#### TASK DIRECTIONS:
Copy every line of the entries that includes the word "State".

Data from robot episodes
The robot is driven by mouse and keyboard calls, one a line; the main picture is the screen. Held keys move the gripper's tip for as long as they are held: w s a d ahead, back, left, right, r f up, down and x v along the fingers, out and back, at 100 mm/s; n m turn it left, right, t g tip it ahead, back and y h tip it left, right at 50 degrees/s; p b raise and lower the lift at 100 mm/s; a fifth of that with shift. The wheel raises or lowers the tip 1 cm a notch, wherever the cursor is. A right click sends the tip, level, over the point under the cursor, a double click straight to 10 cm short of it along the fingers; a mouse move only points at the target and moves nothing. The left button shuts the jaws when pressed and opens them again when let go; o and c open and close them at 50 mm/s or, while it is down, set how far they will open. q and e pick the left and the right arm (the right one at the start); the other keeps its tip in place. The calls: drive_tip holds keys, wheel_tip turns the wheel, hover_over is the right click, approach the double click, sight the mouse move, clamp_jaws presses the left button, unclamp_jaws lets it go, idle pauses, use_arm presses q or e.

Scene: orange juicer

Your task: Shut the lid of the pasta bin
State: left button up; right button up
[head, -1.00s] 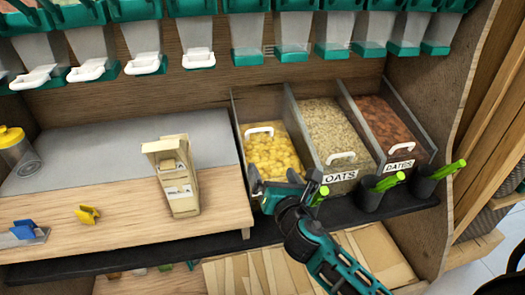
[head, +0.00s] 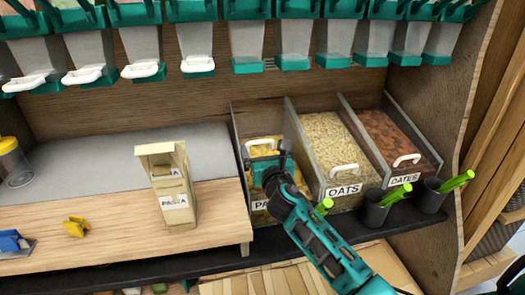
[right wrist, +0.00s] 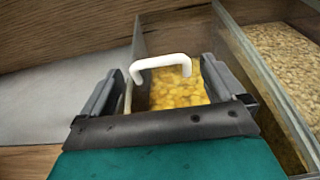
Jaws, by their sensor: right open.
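The pasta bin (head: 258,205) is the leftmost of three clear-walled bins on the shelf, with yellow pasta inside and a partly hidden label. Its white lid handle (head: 262,143) sits higher than the oats handle; it also shows in the right wrist view (right wrist: 160,63). The lid panel is hard to make out, so I cannot tell its exact tilt. My right gripper (head: 268,160) is over the bin's front, just below the handle. In the right wrist view its fingers (right wrist: 162,82) are open and empty, either side of the handle. My left gripper is out of view.
The oats bin (head: 325,140) and dates bin (head: 388,135) stand to the right, with dark cups (head: 374,212) holding green-handled tools in front. A paper pasta package (head: 175,190) stands on the counter to the left. Dispensers (head: 198,65) hang above.

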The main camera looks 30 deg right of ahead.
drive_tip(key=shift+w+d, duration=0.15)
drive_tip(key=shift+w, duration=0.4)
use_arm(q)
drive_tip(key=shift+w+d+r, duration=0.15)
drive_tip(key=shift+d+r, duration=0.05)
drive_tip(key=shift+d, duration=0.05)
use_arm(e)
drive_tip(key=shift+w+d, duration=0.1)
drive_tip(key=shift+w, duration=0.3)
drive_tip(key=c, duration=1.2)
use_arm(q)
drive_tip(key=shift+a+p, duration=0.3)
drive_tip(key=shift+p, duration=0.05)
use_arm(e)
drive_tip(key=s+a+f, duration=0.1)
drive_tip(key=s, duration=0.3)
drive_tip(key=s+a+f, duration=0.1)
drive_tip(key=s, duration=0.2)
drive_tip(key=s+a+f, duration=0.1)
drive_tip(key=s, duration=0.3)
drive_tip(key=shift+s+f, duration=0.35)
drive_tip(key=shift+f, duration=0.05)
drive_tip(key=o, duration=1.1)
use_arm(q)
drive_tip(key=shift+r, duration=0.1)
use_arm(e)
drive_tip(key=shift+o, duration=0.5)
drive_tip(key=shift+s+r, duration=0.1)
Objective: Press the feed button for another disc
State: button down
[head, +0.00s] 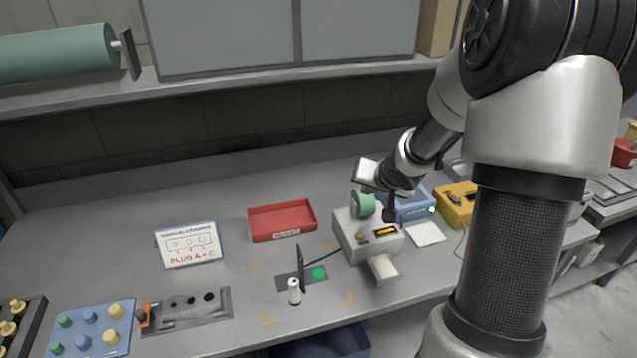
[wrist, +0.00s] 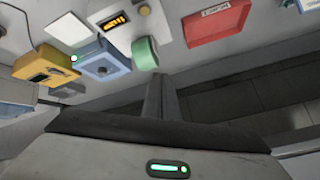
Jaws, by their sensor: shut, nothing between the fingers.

#### RESULT OF THIS TASK:
State: left button up; right button up
State: button down

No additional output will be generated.